JAKARTA – Presiden Joko Widodo melalui Peraturan Presiden (Perpres) Republik Indonesia nomor 75 tahun 2019 tentang Perubahan atas Peraturan Presiden nomor 82 tahun 2018 tentang jaminan kesehatan resmi menaikkan tarif iuran BPJS Kesehatan bagi peserta Pekerja Bukan Penerima Upah (PBPU) dan Bukan Pekerja sebesar 100 persen.
Dengan kenaikkan tersebut, mantan Walikota Solo ini pun meminta masyarakat untuk memahami, bahwa langkah tersebut bukan untuk memberatkan masyarakat miskin. Pemerintah, kata Jokowi sudah menggelontorkan anggaran puluhan triliun rupiah demi membantu masyarakat kurang mampu untuk berobat.
“Padahal supaya kita semuanya tahu, tahun 2019 kita telah menggratiskan 96 juta rakyat kita yang pergi ke Rumah Sakit (RS) yang ada di daerah. 96 juta kita gratiskan lewat penerima bantuan iuran (PBI). Jadi anggaran total yang kita subsidikan ke sana Rp 41 triliun. Rakyat harus mengerti ini. Tahun 2020 subsidi yang kita berikan pada BPJS sudah Rp 48,8 triliun ini angka yang besar sekali. Jangan sampai kesannya kita ini (memberatkan). Kita sudah subsidi dari APBN gede banget,” ungkap Jokowi dalam Rapat Terbatas di Istana Kepresidenan, Jakarta, Kamis (31/10).

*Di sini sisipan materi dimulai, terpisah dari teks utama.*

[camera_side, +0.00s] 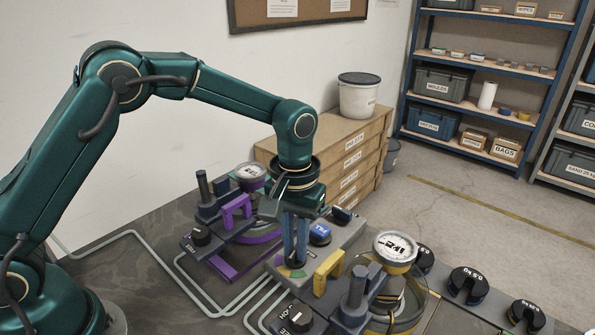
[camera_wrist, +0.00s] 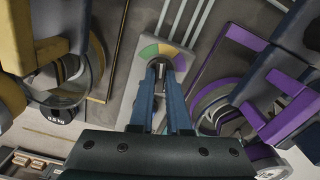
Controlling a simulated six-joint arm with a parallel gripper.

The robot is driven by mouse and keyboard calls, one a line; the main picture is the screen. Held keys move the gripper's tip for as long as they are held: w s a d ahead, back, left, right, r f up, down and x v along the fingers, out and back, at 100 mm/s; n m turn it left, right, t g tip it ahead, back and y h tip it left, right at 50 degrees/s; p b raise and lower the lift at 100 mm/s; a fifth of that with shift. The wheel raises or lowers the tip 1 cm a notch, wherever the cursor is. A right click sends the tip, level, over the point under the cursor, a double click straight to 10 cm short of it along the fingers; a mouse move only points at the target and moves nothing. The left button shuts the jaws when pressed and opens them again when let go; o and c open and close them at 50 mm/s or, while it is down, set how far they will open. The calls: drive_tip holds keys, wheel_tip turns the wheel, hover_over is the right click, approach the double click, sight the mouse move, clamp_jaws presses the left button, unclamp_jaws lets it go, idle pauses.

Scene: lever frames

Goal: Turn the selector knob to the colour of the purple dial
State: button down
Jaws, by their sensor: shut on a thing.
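My gripper (camera_side: 293,262) points down at the selector plate between the purple and yellow stations. Its blue fingers are shut on the selector knob (camera_wrist: 159,67), a dark piece between the fingertips in the wrist view. Beyond the knob lies a colour arc (camera_wrist: 166,50) with green at left, yellow in the middle and purple at right. The fingers hide most of the knob, so I cannot tell which colour it points to. The purple dial (camera_side: 250,171) is a round white-faced gauge with a purple body, behind and left of my gripper in the side view.
A yellow dial (camera_side: 396,246) stands right of my gripper. A yellow handle (camera_side: 328,271) and a purple handle (camera_side: 237,210) stand close on either side. Several black weights (camera_side: 468,285) lie at the right.

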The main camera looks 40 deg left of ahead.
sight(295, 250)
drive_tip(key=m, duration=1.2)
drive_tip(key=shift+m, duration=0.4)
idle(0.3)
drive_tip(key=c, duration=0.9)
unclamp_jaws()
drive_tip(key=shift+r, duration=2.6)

Maka dari itu, ia berharap kerja sama dari seluruh pihak untuk mensosialisasikan kenaikan tarif iuran BPJS kesehatan tersebut dengan baik kepada masyarakat. Jokowi tidak ingin, sampai masalah kenaikan ini menimbulkan gejolak di tengah-tengah masyarakat.
“Kalau cara kita menerangkan tidak clear, tidak jelas masyarakat menjadi dibacanya kelihatannya kita ini ingin memberatkan beban yang lebih banyak pada rakyat. Tapi kalau cara kita menerangkan tidak hati-hati dipikir kita ini memberikan beban yang berat kepada masyarakat miskin padahal sekali lagi yang digratiskan sudah 96 juta jiwa lewat tadi subsidi yang kita berikan,” tambahnya.

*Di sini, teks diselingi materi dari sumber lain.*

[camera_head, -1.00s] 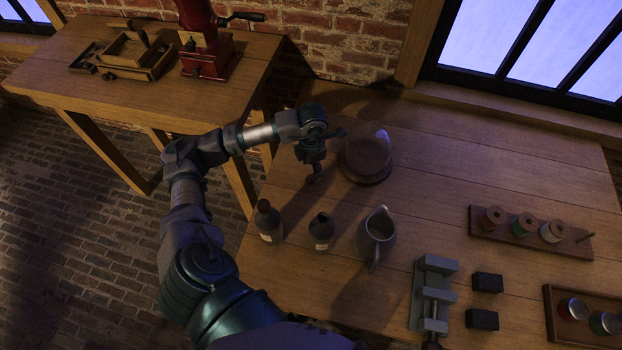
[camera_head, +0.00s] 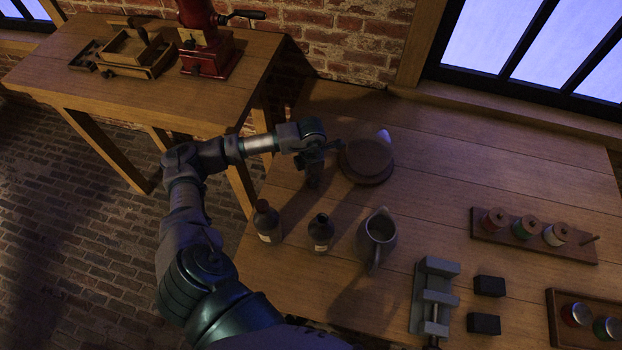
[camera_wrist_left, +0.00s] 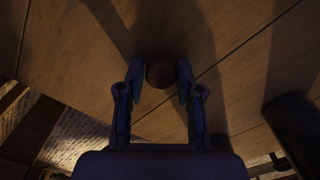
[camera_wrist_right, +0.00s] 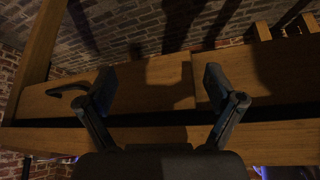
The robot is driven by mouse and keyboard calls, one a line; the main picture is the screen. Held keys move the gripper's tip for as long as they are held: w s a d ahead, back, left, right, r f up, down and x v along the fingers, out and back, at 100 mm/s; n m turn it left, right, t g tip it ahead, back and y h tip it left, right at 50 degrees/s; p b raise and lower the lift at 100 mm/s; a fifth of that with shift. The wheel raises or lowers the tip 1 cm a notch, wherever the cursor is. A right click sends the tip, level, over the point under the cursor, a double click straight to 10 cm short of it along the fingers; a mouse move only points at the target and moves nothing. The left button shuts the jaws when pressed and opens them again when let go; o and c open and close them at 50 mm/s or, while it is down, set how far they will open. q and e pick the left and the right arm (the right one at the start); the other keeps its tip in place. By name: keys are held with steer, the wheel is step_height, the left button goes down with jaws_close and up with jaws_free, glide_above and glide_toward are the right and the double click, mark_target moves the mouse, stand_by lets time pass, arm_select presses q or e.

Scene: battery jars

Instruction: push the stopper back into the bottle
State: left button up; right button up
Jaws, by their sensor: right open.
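A small round brown knob, which looks like the stopper (camera_wrist_left: 160,74), sits between the fingertips of my left gripper (camera_wrist_left: 161,84) in the left wrist view. The fingers are apart, with a narrow gap showing on each side of it. In the head view my left gripper (camera_head: 313,178) is low over the table, behind the bottles, and hides the stopper. A dark bottle (camera_head: 320,236) with a pale label stands upright with no stopper visible in its neck. Another dark bottle (camera_head: 268,224) with a brownish top stands left of it. My right gripper (camera_wrist_right: 158,92) is open and empty.
A jug (camera_head: 378,236) stands right of the bottles. A round wooden base (camera_head: 367,164) with a glassy glint is close beside the left gripper. A vise (camera_head: 433,296), dark blocks (camera_head: 488,286) and a spool rack (camera_head: 535,240) occupy the right. The table's middle back is clear.

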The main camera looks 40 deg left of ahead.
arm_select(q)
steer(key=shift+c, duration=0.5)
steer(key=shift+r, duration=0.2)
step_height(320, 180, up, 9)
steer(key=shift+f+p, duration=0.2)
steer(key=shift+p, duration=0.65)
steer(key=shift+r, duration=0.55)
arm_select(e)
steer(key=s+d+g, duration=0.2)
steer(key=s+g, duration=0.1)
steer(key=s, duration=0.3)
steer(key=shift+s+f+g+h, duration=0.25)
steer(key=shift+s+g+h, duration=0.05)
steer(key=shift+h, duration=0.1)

Usai rapat terbatas, Menteri Kesehatan Dr Terawan mengatakan pihaknya akan melakukan sosialisasi dengan baik ke seluruh masyarakat sesuai arahan Presiden Joko Widodo. Namun ketika ditanyakan, strategi khusus apa yang akan dilakukannya, mantan Kepala RSPAD Gatot Subroto ini, tidak menjelaskan dengan rinci. Ia hanya menekankan, bahwa negara sudah mengeluarkan uang yang sangat banyak sekali untuk mensubsidi masyarakat miskin. Sekali lagi, masyarakat yang mampu diminta untuk menerima kenaikkan tarif iuran tersebut dan taat membayar.
“Ya nanti komunikasinya yang jelas adalah bahwa pemerintah sudah berbuat yang banyak, berbuat yang besar untuk masyarakat, intinya pemerintah sudah menggelontorkan anggaran yang besar sekali untuk membantu program ini agar berjalan dengan baik. Diperlukan keikutsertaan masyarakat yang sudah dinyatakan tidak perlu bantuan,” ujarnya.

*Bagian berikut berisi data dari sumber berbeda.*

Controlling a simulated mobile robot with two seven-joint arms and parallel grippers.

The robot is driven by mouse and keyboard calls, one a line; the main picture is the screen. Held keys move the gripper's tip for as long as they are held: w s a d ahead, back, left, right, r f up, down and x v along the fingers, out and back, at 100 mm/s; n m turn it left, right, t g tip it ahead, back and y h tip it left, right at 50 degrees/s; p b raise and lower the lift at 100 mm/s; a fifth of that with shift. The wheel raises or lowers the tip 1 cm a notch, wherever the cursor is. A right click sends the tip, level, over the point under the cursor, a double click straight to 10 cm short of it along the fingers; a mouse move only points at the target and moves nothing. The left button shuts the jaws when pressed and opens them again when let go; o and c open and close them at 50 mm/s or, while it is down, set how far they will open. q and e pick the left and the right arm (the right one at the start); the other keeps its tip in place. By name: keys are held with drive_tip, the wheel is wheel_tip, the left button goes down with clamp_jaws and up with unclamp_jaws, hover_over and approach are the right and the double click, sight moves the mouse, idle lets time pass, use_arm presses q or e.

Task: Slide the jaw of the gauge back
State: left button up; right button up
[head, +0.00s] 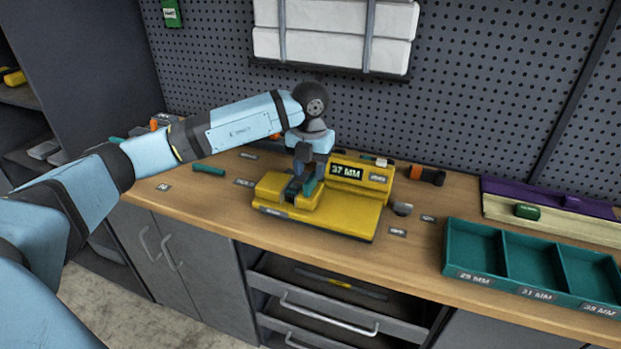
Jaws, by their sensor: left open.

Dr Terawan pun nampaknya belum memiliki rencana untuk melakukan dialog dengan kelompok masyarakat yang menolak kenaikan iuran BPJS kesehatan tersebut, salah satunya kaum buruh.
“Yang menolak itu sebenarnya ikut PBI atau PBPU-nya? Harus dilihat, dia membela orang kecil atau membela orang mampu? Kalau membela orang kecil, pemerintah itu sudah bela orang kecil, karena itu disebut PBPU dia, orang yang memang sudah mampu, kalau tidak mampu tarik saja ke PBI,” tandasnya.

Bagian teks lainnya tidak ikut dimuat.